Records of robot episodes
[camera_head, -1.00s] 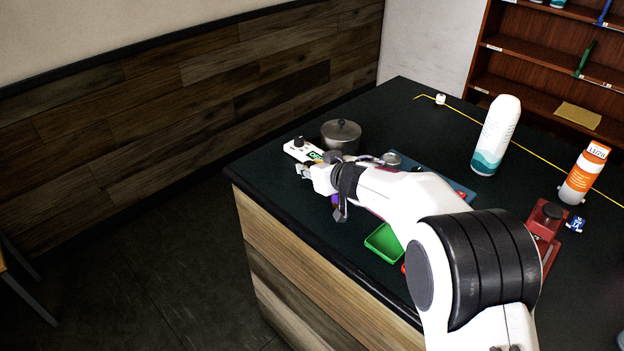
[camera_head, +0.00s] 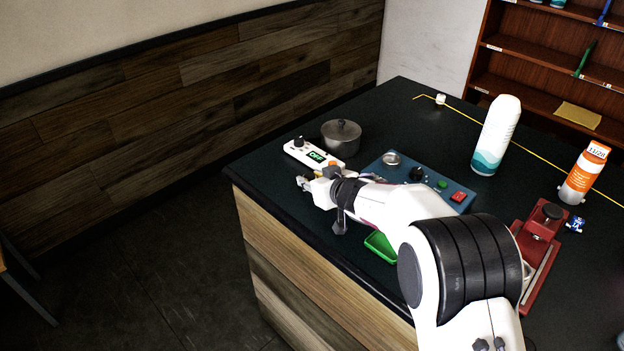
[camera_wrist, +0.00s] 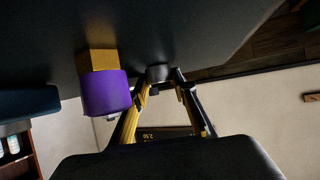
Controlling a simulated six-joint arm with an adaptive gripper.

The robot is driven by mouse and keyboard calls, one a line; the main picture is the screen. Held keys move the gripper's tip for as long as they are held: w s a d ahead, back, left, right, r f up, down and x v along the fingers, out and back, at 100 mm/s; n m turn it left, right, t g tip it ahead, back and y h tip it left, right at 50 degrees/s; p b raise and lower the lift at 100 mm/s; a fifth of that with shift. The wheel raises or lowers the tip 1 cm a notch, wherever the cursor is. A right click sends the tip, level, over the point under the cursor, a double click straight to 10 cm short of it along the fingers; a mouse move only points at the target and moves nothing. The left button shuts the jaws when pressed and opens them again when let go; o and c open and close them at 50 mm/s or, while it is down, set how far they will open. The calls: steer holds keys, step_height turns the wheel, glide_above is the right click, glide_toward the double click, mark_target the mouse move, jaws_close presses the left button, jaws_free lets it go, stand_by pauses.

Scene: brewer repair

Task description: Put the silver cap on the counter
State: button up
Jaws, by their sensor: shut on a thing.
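My gripper (camera_wrist: 160,84) is shut on a small dark-grey round piece, the silver cap (camera_wrist: 158,73), held between its fingertips. In the wrist view the cap is against or just over the dark counter (camera_wrist: 200,30); I cannot tell whether it touches. In the head view my gripper (camera_head: 306,185) is over the near left edge of the counter (camera_head: 262,172), in front of the white scale. The cap is too small there to make out clearly.
A purple cylinder with a brass block (camera_wrist: 105,92) stands beside my gripper. Nearby are a white scale reading OFF (camera_head: 298,150), a lidded pot (camera_head: 341,138), a blue panel (camera_head: 425,181) with a silver round fitting, and a green tray (camera_head: 380,246).

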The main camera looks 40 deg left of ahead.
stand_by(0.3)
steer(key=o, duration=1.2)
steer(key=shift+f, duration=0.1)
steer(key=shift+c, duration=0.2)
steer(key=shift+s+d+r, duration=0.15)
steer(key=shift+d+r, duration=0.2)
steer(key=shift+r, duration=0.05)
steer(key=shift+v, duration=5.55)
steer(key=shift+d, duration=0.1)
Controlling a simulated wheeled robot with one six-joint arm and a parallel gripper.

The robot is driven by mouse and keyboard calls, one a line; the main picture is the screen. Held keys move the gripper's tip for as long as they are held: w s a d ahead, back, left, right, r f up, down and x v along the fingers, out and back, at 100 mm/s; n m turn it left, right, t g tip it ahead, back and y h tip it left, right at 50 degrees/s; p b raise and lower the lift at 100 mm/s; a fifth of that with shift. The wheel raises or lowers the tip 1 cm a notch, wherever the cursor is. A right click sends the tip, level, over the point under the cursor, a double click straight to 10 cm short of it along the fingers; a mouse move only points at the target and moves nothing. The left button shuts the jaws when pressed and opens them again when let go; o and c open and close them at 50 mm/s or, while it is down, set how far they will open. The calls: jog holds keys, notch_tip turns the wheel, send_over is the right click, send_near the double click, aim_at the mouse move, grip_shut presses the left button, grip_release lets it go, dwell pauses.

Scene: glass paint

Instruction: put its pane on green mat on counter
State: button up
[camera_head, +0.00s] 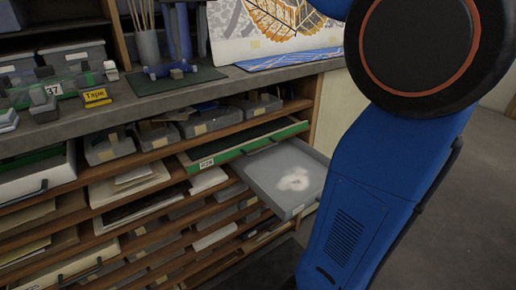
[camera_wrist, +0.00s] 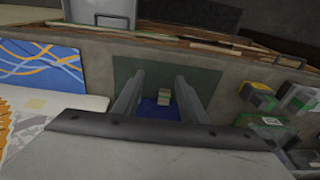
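The green mat (camera_head: 203,79) lies on the grey counter (camera_head: 140,104). In the wrist view the mat (camera_wrist: 121,71) lies beneath my gripper (camera_wrist: 160,80). The two fingers are apart. Between them, beyond their span, I see a small blue piece (camera_wrist: 147,110) on the mat, with a small pale block (camera_wrist: 164,96) on or beside it. The head view also shows the blue piece (camera_head: 158,73) and the block (camera_head: 177,74) on the mat. I see nothing clearly held in the fingers. I cannot tell for sure which thing is the pane.
A grey drawer (camera_head: 262,170) with a white smudge is pulled out below the counter. A patterned sheet (camera_head: 235,45) and a blue patterned sheet (camera_head: 290,59) lie right of the mat. A brush cup (camera_head: 147,48) stands behind it. Several small boxes and tools crowd the left.

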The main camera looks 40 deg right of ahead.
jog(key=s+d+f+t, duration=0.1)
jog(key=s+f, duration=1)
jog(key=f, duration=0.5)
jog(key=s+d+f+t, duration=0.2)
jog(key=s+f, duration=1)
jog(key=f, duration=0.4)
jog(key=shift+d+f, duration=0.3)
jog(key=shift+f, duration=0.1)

◆ PROBLEM DETAILS ◆
Using the entries above, return each line that includes the word "Controlling".

◆ COMPLETE RESPONSE ◆
Controlling a simulated six-joint arm with an adaptive gripper.
Controlling a simulated wheeled robot with one six-joint arm and a parallel gripper.

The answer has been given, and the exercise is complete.